§ INSTRUCTIONS FOR THE TASK:
Starting with the line that has "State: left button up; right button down" in it, repeat every line through the last one, word for word, and give nothing more.

§ DATA SECTION:
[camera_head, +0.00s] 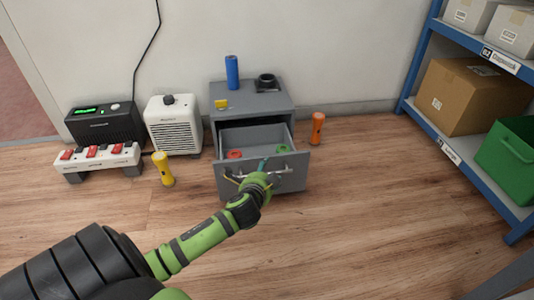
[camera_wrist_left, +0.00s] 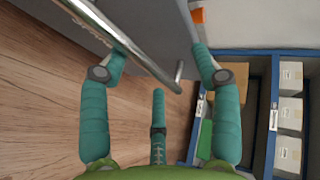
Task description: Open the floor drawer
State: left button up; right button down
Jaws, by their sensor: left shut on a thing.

§ ANSWER TO THIS PROBLEM:
State: left button up; right button down
Jaws, by their sensor: left shut on a thing.

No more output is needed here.